I think we agree there
And I want a mechanism that can be expanded to cover content of external
files.

> Unless Monty has had a major change in attitude, don't use MySQL as a model.
I think I'd be looking MSSQL rather than MySQL I just included the notes
for comparison - and how not to do it ;)

> Base on my experience with database based search:
>
> 1. The general case is multi-table, multi-column search, which will
> need an API extension.
> 2. Search should be restrictable to an explicit set of tables
Limit the fields that are 'indexed' - location of a word has
table,field,record_no and position in record?
> 3. Multi-term and word proximity search must be supported (this
> includes phrases)
Contains all words has a lower score than contains all words in the same
order and contains exact phrase has the highest score?
> 4. Word stem matching should be supported (ie support*)
In addition to soundex
> 5. Alta Vista rules for case matching are nice, but probably not
> required
Character sets add to the fun :)
> 6. Support for application specific "stop" words (words too common to
> fetch from index -- a, the, and, etc.) is important
Perhaps a flag on the 'dictionary? Or a separate table with some sort of
grouping function?
> 7. Result ordering by "score" is very important.
Another area of 'fun' - last modified date of a record could be as
important. Find the recent occurrences first.
> 8. A filter boolean operator that can be mixed with SQL boolean
> operators is important.
Is that my - search existing results? I think we need a temporary table
for this with the results list, and then allow tighter searches?
> 9. Search indexing should be html-aware
And XML - filter to remove tags as an extension to the stop words?
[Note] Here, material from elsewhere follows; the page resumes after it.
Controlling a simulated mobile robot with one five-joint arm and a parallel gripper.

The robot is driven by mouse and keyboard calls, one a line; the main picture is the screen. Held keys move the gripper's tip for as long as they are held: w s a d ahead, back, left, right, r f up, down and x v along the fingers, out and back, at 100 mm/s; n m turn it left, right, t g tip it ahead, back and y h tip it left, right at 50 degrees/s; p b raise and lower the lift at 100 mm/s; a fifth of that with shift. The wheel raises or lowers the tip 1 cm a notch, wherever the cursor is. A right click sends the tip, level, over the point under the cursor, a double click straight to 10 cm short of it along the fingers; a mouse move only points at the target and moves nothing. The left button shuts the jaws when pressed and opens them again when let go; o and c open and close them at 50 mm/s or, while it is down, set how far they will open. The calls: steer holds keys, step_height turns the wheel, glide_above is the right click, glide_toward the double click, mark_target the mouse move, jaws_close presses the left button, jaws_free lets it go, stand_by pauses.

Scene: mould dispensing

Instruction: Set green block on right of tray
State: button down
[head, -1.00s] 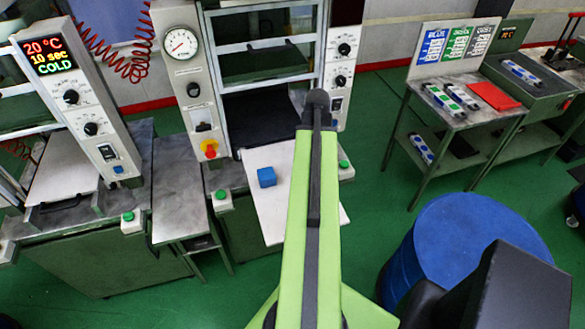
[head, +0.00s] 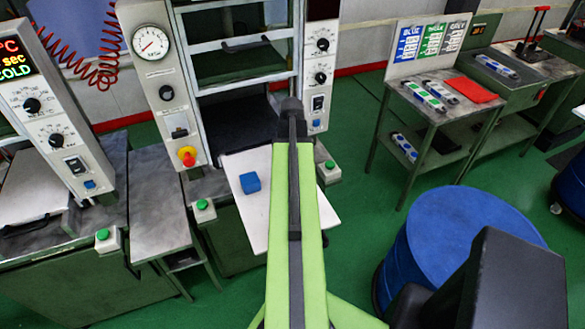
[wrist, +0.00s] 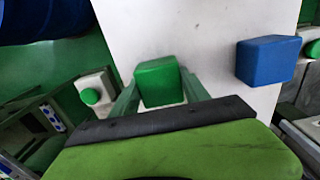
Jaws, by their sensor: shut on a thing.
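The green block (wrist: 158,82) is between the two fingers of my gripper (wrist: 160,92) in the wrist view. My gripper is shut on it. The white tray (wrist: 205,35) lies behind and below the block; I cannot tell whether the block touches it. The tray also shows in the head view (head: 259,222), sticking out of the press. A blue block (wrist: 268,60) sits on the tray, apart from the green one. It is on the tray's left part in the head view (head: 250,183). There my green arm covers part of the tray and hides the gripper and green block.
Green buttons on white boxes flank the tray, one on the left (head: 203,204) and one on the right (head: 329,165). A blue drum (head: 470,235) stands at right. A side table (head: 445,105) with signs is farther back. Green floor is open between drum and press.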

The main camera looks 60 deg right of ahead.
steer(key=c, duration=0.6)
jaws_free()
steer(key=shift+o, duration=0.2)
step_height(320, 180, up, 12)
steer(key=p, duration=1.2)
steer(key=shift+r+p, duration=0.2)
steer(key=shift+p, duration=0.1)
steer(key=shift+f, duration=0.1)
> I use a model where any field can be declared "searchable" (other fields
> are not considered in search). I keep a single search index per
> database. I'm considering changing this to search index per schema, but
> haven't yet made up my mind.
What does the search index consist of?

>>A simple starting point from my viewpoint is a convention on
>>numbering/identifying words in a document, be that a BLOB or an external
>>file, so that we have a standard pointer method. Doc27/Word32 - so that
>>if two words are being looked for we can match adjacent occurrences or
>>any occurrence of the words.
>
> Exhaustive search is too expensive to even think about. Given a word
> index with word position, it's cheaper to evaluate a given record
> against the index than to apply an operator against a blob. Computing a
> record number bitmap from the word index is definitely the way to go.
I would expect to add entries to the search index as records are
added/updated in the database - with the extension that allows scanning
an external file when it's name or modified date is changed.

>>How does this fit in with other peoples thinking?
>>
> This is an area where the database world has dropped the ball big time.
> The entire world navigates the web starting at Google, but no mainstream
> database system supports the most basic multi-table search. Did the
> database world miss the web altogether?

I think we agree there as well, but aren't we just talking about
additional functions to help an extension to the core engine rather than
something that is a totally integral function. So that application
specific changes can be included?

--
Lester Caine
-----------------------------
L.S.Caine Electronic Services